*** Materials provided

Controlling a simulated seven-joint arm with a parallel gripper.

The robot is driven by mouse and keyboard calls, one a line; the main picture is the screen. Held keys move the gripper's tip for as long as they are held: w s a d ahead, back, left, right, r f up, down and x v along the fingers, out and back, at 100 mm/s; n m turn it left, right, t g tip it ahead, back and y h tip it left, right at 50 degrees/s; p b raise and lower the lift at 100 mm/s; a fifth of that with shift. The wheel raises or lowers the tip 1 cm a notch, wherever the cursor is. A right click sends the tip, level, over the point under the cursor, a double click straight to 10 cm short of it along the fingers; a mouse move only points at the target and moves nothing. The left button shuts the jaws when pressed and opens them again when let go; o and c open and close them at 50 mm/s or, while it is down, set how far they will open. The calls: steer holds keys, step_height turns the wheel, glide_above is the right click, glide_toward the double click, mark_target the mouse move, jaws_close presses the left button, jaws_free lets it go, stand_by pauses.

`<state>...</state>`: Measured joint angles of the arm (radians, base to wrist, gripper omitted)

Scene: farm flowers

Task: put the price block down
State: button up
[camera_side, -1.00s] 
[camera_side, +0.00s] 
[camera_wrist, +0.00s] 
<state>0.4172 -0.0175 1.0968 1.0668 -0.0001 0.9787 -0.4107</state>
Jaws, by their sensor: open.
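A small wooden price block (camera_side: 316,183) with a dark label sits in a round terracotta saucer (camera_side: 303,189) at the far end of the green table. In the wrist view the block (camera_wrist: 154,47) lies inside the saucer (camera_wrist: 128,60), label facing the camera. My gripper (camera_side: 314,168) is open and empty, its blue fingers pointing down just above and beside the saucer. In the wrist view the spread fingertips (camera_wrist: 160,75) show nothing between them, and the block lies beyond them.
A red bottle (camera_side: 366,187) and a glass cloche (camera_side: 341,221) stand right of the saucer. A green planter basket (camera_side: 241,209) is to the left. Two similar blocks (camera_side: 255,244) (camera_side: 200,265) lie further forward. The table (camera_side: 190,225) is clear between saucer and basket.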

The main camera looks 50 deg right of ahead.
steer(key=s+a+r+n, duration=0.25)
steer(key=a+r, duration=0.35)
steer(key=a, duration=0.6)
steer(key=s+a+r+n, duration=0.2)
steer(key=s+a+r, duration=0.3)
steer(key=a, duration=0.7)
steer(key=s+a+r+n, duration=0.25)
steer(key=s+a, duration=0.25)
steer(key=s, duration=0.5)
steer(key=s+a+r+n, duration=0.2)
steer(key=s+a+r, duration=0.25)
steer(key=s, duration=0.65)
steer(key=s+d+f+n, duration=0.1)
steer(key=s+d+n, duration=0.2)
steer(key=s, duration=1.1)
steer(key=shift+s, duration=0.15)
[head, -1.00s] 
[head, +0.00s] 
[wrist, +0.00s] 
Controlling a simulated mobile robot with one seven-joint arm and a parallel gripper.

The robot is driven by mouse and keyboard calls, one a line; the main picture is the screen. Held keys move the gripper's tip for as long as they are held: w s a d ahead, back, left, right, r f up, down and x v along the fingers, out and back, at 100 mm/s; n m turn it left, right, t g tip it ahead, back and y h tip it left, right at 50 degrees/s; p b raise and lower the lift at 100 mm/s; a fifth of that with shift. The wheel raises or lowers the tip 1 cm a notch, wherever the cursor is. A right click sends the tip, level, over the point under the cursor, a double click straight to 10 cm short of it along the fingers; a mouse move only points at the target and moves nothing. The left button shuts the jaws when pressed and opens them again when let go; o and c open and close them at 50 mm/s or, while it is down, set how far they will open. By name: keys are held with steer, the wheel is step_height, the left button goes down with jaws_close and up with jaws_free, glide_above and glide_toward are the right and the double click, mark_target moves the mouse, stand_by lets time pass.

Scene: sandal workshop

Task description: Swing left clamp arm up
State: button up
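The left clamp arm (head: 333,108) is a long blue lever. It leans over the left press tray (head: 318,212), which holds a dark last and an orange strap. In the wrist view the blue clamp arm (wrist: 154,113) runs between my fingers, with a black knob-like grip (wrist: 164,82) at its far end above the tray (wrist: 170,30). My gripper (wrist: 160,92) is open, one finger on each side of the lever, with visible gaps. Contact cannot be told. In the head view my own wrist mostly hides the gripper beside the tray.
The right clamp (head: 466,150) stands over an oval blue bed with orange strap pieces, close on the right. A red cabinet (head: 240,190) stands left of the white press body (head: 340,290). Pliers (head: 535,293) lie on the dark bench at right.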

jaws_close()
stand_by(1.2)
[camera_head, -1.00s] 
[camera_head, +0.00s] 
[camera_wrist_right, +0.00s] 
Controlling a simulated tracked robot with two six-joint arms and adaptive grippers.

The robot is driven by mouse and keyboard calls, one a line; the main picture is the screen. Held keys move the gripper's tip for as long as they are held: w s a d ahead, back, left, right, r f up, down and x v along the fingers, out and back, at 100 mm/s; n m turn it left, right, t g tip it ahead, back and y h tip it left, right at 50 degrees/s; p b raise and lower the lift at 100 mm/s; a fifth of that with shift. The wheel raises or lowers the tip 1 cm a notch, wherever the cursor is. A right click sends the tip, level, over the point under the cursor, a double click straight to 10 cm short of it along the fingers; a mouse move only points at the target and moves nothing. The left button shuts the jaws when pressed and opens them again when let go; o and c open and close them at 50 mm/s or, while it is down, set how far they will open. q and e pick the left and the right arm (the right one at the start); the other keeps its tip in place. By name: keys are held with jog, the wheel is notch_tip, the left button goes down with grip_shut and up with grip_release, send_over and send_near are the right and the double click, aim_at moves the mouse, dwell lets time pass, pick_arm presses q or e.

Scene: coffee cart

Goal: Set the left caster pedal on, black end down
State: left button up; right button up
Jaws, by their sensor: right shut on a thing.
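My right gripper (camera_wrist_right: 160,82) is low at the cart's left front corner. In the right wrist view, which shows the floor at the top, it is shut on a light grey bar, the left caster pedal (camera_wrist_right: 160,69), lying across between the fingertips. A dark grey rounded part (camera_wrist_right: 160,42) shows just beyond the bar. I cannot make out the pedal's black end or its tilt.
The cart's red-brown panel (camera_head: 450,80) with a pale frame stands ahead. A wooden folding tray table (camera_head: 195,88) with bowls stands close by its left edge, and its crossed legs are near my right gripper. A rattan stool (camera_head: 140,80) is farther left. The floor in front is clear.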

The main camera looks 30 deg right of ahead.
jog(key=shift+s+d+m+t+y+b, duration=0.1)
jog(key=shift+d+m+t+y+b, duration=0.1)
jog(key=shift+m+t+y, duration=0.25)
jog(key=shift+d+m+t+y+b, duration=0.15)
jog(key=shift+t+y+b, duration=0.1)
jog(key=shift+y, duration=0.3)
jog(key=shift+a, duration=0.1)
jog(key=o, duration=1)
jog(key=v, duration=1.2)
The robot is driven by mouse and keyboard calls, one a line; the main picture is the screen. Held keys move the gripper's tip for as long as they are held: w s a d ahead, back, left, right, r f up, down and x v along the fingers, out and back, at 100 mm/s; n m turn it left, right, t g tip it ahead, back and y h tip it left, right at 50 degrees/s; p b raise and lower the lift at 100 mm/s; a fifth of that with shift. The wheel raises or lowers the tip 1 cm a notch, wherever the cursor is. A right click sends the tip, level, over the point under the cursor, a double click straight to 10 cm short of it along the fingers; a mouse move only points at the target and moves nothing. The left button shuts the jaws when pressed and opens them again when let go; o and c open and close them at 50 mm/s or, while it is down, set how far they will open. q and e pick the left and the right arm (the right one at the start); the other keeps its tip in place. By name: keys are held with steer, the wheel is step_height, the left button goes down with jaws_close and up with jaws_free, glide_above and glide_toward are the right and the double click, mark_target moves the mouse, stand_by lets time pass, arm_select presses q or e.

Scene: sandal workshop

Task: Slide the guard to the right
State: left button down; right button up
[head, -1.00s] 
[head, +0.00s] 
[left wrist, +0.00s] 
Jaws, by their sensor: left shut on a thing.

******

Problem to work on
Every entry must be quoted exactly as it appears above.

Finished answer
Controlling a simulated seven-joint arm with a parallel gripper.

The robot is driven by mouse and keyboard calls, one a line; the main picture is the screen. Held keys move the gripper's tip for as long as they are held: w s a d ahead, back, left, right, r f up, down and x v along the fingers, out and back, at 100 mm/s; n m turn it left, right, t g tip it ahead, back and y h tip it left, right at 50 degrees/s; p b raise and lower the lift at 100 mm/s; a fifth of that with shift. The wheel raises or lowers the tip 1 cm a notch, wherever the cursor is. A right click sends the tip, level, over the point under the cursor, a double click straight to 10 cm short of it along the fingers; a mouse move only points at the target and moves nothing. The left button shuts the jaws when pressed and opens them again when let go; o and c open and close them at 50 mm/s or, while it is down, set how far they will open. The calls: steer holds keys, step_height turns the wheel, glide_above is the right click, glide_toward the double click, mark_target the mouse move, jaws_close presses the left button, jaws_free lets it go, stand_by pauses.

`<state>...</state>`: Measured joint angles of the arm (radians, base to wrist, gripper omitted)

Scene: farm flowers

Task: put the price block down
State: button up
[camera_side, -1.00s] 
[camera_side, +0.00s] 
[camera_wrist, +0.00s] 
<state>0.4172 -0.0175 1.0968 1.0668 -0.0001 0.9787 -0.4107</state>
Jaws, by their sensor: open.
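A small wooden price block (camera_side: 316,183) with a dark label sits in a round terracotta saucer (camera_side: 303,189) at the far end of the green table. In the wrist view the block (camera_wrist: 154,47) lies inside the saucer (camera_wrist: 128,60), label facing the camera. My gripper (camera_side: 314,168) is open and empty, its blue fingers pointing down just above and beside the saucer. In the wrist view the spread fingertips (camera_wrist: 160,75) show nothing between them, and the block lies beyond them.
A red bottle (camera_side: 366,187) and a glass cloche (camera_side: 341,221) stand right of the saucer. A green planter basket (camera_side: 241,209) is to the left. Two similar blocks (camera_side: 255,244) (camera_side: 200,265) lie further forward. The table (camera_side: 190,225) is clear between saucer and basket.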

The main camera looks 50 deg right of ahead.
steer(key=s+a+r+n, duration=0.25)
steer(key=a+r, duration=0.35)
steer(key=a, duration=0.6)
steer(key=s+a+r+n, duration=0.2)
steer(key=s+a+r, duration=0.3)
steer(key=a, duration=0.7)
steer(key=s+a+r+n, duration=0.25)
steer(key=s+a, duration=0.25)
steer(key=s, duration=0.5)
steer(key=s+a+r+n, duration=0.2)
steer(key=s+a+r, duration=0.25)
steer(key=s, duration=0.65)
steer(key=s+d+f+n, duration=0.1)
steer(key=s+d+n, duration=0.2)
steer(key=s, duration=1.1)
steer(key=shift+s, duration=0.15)
[head, -1.00s] 
[head, +0.00s] 
[wrist, +0.00s] 
Controlling a simulated mobile robot with one seven-joint arm and a parallel gripper.

The robot is driven by mouse and keyboard calls, one a line; the main picture is the screen. Held keys move the gripper's tip for as long as they are held: w s a d ahead, back, left, right, r f up, down and x v along the fingers, out and back, at 100 mm/s; n m turn it left, right, t g tip it ahead, back and y h tip it left, right at 50 degrees/s; p b raise and lower the lift at 100 mm/s; a fifth of that with shift. The wheel raises or lowers the tip 1 cm a notch, wherever the cursor is. A right click sends the tip, level, over the point under the cursor, a double click straight to 10 cm short of it along the fingers; a mouse move only points at the target and moves nothing. The left button shuts the jaws when pressed and opens them again when let go; o and c open and close them at 50 mm/s or, while it is down, set how far they will open. By name: keys are held with steer, the wheel is step_height, the left button goes down with jaws_close and up with jaws_free, glide_above and glide_toward are the right and the double click, mark_target moves the mouse, stand_by lets time pass.

Scene: sandal workshop

Task description: Swing left clamp arm up
State: button up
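The left clamp arm (head: 333,108) is a long blue lever. It leans over the left press tray (head: 318,212), which holds a dark last and an orange strap. In the wrist view the blue clamp arm (wrist: 154,113) runs between my fingers, with a black knob-like grip (wrist: 164,82) at its far end above the tray (wrist: 170,30). My gripper (wrist: 160,92) is open, one finger on each side of the lever, with visible gaps. Contact cannot be told. In the head view my own wrist mostly hides the gripper beside the tray.
The right clamp (head: 466,150) stands over an oval blue bed with orange strap pieces, close on the right. A red cabinet (head: 240,190) stands left of the white press body (head: 340,290). Pliers (head: 535,293) lie on the dark bench at right.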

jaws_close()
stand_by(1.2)
[camera_head, -1.00s] 
[camera_head, +0.00s] 
[camera_wrist_right, +0.00s] 
Controlling a simulated tracked robot with two six-joint arms and adaptive grippers.

The robot is driven by mouse and keyboard calls, one a line; the main picture is the screen. Held keys move the gripper's tip for as long as they are held: w s a d ahead, back, left, right, r f up, down and x v along the fingers, out and back, at 100 mm/s; n m turn it left, right, t g tip it ahead, back and y h tip it left, right at 50 degrees/s; p b raise and lower the lift at 100 mm/s; a fifth of that with shift. The wheel raises or lowers the tip 1 cm a notch, wherever the cursor is. A right click sends the tip, level, over the point under the cursor, a double click straight to 10 cm short of it along the fingers; a mouse move only points at the target and moves nothing. The left button shuts the jaws when pressed and opens them again when let go; o and c open and close them at 50 mm/s or, while it is down, set how far they will open. q and e pick the left and the right arm (the right one at the start); the other keeps its tip in place. By name: keys are held with jog, the wheel is notch_tip, the left button goes down with grip_shut and up with grip_release, send_over and send_near are the right and the double click, aim_at moves the mouse, dwell lets time pass, pick_arm presses q or e.

Scene: coffee cart

Goal: Set the left caster pedal on, black end down
State: left button up; right button up
Jaws, by their sensor: right shut on a thing.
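My right gripper (camera_wrist_right: 160,82) is low at the cart's left front corner. In the right wrist view, which shows the floor at the top, it is shut on a light grey bar, the left caster pedal (camera_wrist_right: 160,69), lying across between the fingertips. A dark grey rounded part (camera_wrist_right: 160,42) shows just beyond the bar. I cannot make out the pedal's black end or its tilt.
The cart's red-brown panel (camera_head: 450,80) with a pale frame stands ahead. A wooden folding tray table (camera_head: 195,88) with bowls stands close by its left edge, and its crossed legs are near my right gripper. A rattan stool (camera_head: 140,80) is farther left. The floor in front is clear.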

The main camera looks 30 deg right of ahead.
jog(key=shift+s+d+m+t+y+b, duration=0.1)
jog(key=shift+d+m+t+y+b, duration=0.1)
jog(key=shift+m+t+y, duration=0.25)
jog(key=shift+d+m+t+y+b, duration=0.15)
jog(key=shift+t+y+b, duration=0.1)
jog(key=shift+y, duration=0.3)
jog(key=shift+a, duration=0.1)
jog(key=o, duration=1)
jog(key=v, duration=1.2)
The robot is driven by mouse and keyboard calls, one a line; the main picture is the screen. Held keys move the gripper's tip for as long as they are held: w s a d ahead, back, left, right, r f up, down and x v along the fingers, out and back, at 100 mm/s; n m turn it left, right, t g tip it ahead, back and y h tip it left, right at 50 degrees/s; p b raise and lower the lift at 100 mm/s; a fifth of that with shift. The wheel raises or lowers the tip 1 cm a notch, wherever the cursor is. A right click sends the tip, level, over the point under the cursor, a double click straight to 10 cm short of it along the fingers; a mouse move only points at the target and moves nothing. The left button shuts the jaws when pressed and opens them again when let go; o and c open and close them at 50 mm/s or, while it is down, set how far they will open. q and e pick the left and the right arm (the right one at the start); the other keeps its tip in place. By name: keys are held with steer, the wheel is step_height, the left button goes down with jaws_close and up with jaws_free, glide_above and glide_toward are the right and the double click, mark_target moves the mouse, stand_by lets time pass, arm_select presses q or e.

Scene: sandal workshop

Task: Slide the guard to the right
State: left button down; right button up
[head, -1.00s] 
[head, +0.00s] 
[left wrist, +0.00s] 
Jaws, by their sensor: left shut on a thing.

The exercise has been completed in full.